Il plateau nordamericano e quello islandese
Bisogna sapere che il plateau, prima di arrivare al tavolo in cui viene porzionato, fa un lunghissimo giro, una processione quasi pasquale. Sfila davanti ai due tavoli della giuria, va dal fotografo ufficiale, ritorna in sala e passa davanti agli altrii fotografi; poi finalmente viene appoggiato su un tavolo rotondo e qui lo chef e il commis sorvegliati dal comitato impiattano. Beh, durante tutte e due le giornate di gara non abbiamo mai visto tanto affollamento intorno a quel tavolo come quando è stato il turno degli Usa. Per completezza di cronaca devo anche raccontare che, dopo l’assaggio, ho avuto la fortuna (ovviamente negherò fino alla morte) di vedere qualche segno dal tavolo della giuria che comunicava che non si trattava solo di show: pollice in su.
Complimenti dunque a
Mathew Peters del
Per Se di
Thomas Keller a New York, e al suo coach
Philip Tesier (
Bocuse d’argento 2015), che in un’informale chiacchierata della vigilia ci era sembrato piuttosto convinto del lavoro fatto. Lavoro, lavoro, lavoro. Lo stesso che ha portato Norvegia e Islanda ad affermarsi come protagonisti convincenti del concorso, con piazzamenti a ripetizione un anno dopo l’altro, e anche in questa trentesima edizione: argento per il norvegese
Christopher William Davidsen, chef di tre ristoranti a Trondheim; bronzo all'islandese
Viktor Andrésson, chef del
Grillio del Radisson Blu Saga di Reykjavik. Scorrendo la classifica è stato soprattutto lo sviluppo del tema plateau a fare la differenza, e che ha penalizzato i Paesi meno esperti del concorso. Soprattutto le proposte islandesi sono sembrate convincenti per aver conciliato tradizione e genialità innovativa.

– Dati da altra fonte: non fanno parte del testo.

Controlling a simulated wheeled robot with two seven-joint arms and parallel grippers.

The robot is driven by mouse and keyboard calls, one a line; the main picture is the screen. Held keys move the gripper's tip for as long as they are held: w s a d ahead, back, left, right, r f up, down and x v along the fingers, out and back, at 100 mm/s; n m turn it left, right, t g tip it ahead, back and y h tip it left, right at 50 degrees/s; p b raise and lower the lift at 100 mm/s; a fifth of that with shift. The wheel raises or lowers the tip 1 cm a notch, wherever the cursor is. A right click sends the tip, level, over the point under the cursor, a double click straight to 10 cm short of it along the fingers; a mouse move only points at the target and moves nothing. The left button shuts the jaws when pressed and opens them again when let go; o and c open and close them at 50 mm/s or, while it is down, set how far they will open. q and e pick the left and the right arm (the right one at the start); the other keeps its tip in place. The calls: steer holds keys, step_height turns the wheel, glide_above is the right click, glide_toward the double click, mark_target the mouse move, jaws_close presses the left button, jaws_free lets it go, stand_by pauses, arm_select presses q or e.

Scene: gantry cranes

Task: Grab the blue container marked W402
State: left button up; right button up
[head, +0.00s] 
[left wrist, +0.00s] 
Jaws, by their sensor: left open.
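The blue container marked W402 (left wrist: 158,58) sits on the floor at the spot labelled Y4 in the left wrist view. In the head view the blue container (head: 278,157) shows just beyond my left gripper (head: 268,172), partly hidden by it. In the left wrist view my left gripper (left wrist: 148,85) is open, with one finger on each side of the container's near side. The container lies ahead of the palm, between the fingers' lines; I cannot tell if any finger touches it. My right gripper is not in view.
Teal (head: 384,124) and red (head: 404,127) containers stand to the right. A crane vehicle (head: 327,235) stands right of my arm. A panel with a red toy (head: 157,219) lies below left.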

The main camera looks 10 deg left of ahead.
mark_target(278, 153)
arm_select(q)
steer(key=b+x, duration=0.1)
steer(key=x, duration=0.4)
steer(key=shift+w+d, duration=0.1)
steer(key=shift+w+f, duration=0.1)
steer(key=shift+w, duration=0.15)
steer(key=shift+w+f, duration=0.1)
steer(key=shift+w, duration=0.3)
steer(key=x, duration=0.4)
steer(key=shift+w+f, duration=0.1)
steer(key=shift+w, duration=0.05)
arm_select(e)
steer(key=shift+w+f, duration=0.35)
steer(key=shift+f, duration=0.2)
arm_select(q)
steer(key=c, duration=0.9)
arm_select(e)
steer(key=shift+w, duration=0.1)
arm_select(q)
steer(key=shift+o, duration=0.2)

Premio di consolazione per la Francia, miglior piatto a tema vegetale e miglior commis. Personalmente voglio sottolineare il plateau brasiliano della giovane chef
Giovanna Grossi (ne abbiamo parlato qui:
Un'italiana è già al Bocuse), unica ad avere presentato in modo originale pollo e gamberi, quasi un quadro di
Mondrian, e che vale un 10° posto nella sola classifica plateau. Cosa ci portiamo a casa da questa finale? L’atmosfera unica e irrepetibile di una gara tra il sacro - la cucina al suo più alto livello - e il profano, ovvero l’ambiente da girone dantesco in cui si svolge il tutto.